They describe the "event driven" molecular dynamics (MD) algorithm. Normally, with MD you calculate forces, and thus accelerations, and update this way. Hard disks or spheres behave more like snooker balls, the forces are more or less instantaneous impulses that conserve momentum so it's better to deal with collision events and leave out the acceleration part.
The paper gives a fascinating insight into the early days of computer simulation (they still refer to them as "automatic computers"), what their limitations were and what details were worth worrying about. To give you an idea, in 1959 they say:
With the best presently available computers, it has been possible to treat up to five hundred molecules. With five hundred molecules it requires about a half-hour to achieve an average of one collision per molecule.So in their case it was CPU speed that was the problem, they get about thousand collisions per hour. To put that in perspective, a modern event-driven simulation of a similar system will maybe hit about a billion collisions per hour on a reasonable desktop [source]. I don't say this to mock their efforts, these are the giants on whom's shoulders we stand. I'll come back to why that number is so comparatively big these days, first I want to look at visualisation.
Visualistion
In 1959 there were no jpegs or postscripts and certainly no Povray or VMD, I'm not sure they even had printers. So how do you visualise your simulation? Well they had a rather elegant answer to that. They could output the current state of the system to a cathode-ray tube as a bunch of dots in the positions of the particles. Then they pointed a camera at the screen and left the shutter open while they ran a simulation. What you get is these beautiful images below showing the particle trajectories. Firstly in a crystal phase you can see the particles rattling around their lattice sitesThis is a projection of the FCC lattice (the squares confused me at first). In the fluid phase they do a little bit of cage rattling and then start to wander off.
[Figures reprinted with permission Alder and Wainwright, J. Chem. Phys. 31, 459 (1959). Copyright 1959, American Institute of Physics].
I honestly couldn't show it better today. Some people dismiss visualisations as pretty pictures that only exist to attract attention. Perhaps this is sometimes true but it only takes one look at this to see how they can stir the imagination and shape the intuition – and that's what creates new ideas.
Algorithms
I'd quickly like to come back to the speed difference between 1959 and today. A lot of the difference can be put down to Moore's law. After an annoying amount of Googling I can't really say how much faster modern CPUs are. A lot probably. However, I'd like to focus on an often overlooked factor – the development of algorithms.A general event driven algorithm calculates the collision time for each pair of particles and, if it is under a cutoff, stores it in an event queue. It then fast forwards to the shortest time whereupon it will need to update the queue with new events that appear after the collision. Initially this requires checking all pairs, Alder and Wainwright call this the "long cycle", and this has complexity of order N-squared, O(N^2). This means that if you double the number of particles, N, then you have four times as many calculations to perform.

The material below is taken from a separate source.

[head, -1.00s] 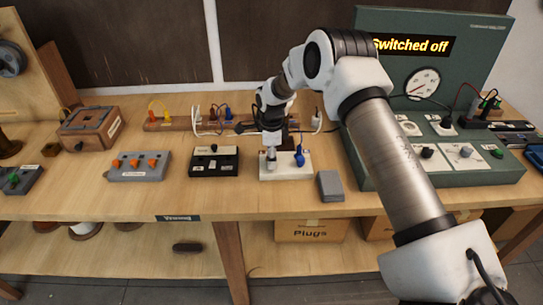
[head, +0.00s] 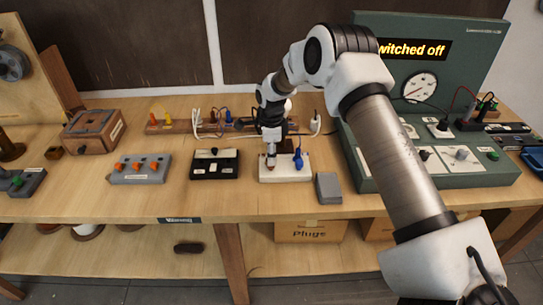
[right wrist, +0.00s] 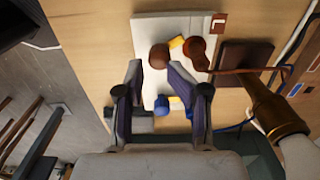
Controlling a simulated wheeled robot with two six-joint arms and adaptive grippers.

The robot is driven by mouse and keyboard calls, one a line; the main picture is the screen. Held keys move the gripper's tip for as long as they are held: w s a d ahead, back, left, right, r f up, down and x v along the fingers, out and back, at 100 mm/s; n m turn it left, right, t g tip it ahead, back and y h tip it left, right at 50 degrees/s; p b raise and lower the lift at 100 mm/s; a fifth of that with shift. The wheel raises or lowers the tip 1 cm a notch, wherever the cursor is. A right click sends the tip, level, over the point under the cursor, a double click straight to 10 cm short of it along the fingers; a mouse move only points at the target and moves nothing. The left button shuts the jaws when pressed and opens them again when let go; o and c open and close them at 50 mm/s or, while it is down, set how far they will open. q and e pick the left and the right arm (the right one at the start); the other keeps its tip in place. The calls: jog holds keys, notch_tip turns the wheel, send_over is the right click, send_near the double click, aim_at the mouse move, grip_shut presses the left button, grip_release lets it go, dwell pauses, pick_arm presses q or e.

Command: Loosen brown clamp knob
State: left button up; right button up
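A white terminal block (head: 300,174) stands near the table's front edge, under my right gripper (head: 271,155). In the right wrist view the block (right wrist: 147,30) carries a round brown knob (right wrist: 158,56) and a blue knob (right wrist: 162,104). The brown knob lies between and just beyond the tips of my right gripper (right wrist: 155,72). The fingers are apart, with a gap around the knob; I cannot tell whether either touches it. A second brown piece (right wrist: 195,48) with a brown lead sits beside the knob. The blue knob (head: 298,157) also shows in the head view. My left gripper is out of view.
A grey block (head: 328,187) lies close to the right of the terminal block. A black switch box (head: 214,172) and a grey box with orange knobs (head: 138,178) stand to the left. The green test panel (head: 450,180) reads "switched off". Cables run behind the block.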

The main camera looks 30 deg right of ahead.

After a collision you only need to update events involving the particles that collided so you can get away with doing N updates. This is the "short cycle" and is O(N). It's not mentioned in this paper but I think there's an issue with sorting the event queue so this is probably still O(N^2). Either way, for their early simulations the total number of collisions per hour tanked as N was increased.
And this is where algorithms come in. You can use all sorts of tricks. In dense systems you can use a cell structure to rule out collisions between pairs far away. Modern algorithms focus largely on keeping the event queue properly sorted. A binary tree will sort with O(log(N)) and here they claim to have it O(1). Of course the complexity is not the only important factor, there may be other more important overheads, but it gives an idea of the limitations.
In equilibrium statistical mechanics specialised computer algorithms have made a spectacular impact. Techniques such as the Wolff algorithm, Umbrella sampling, and many many more, have outstripped any speed up by Moore's law by many orders of magnitude. I could go on about algorithms for hours (maybe a post brewing), instead I'll just make the point that it doesn't always pay to just sit and wait for a faster computer.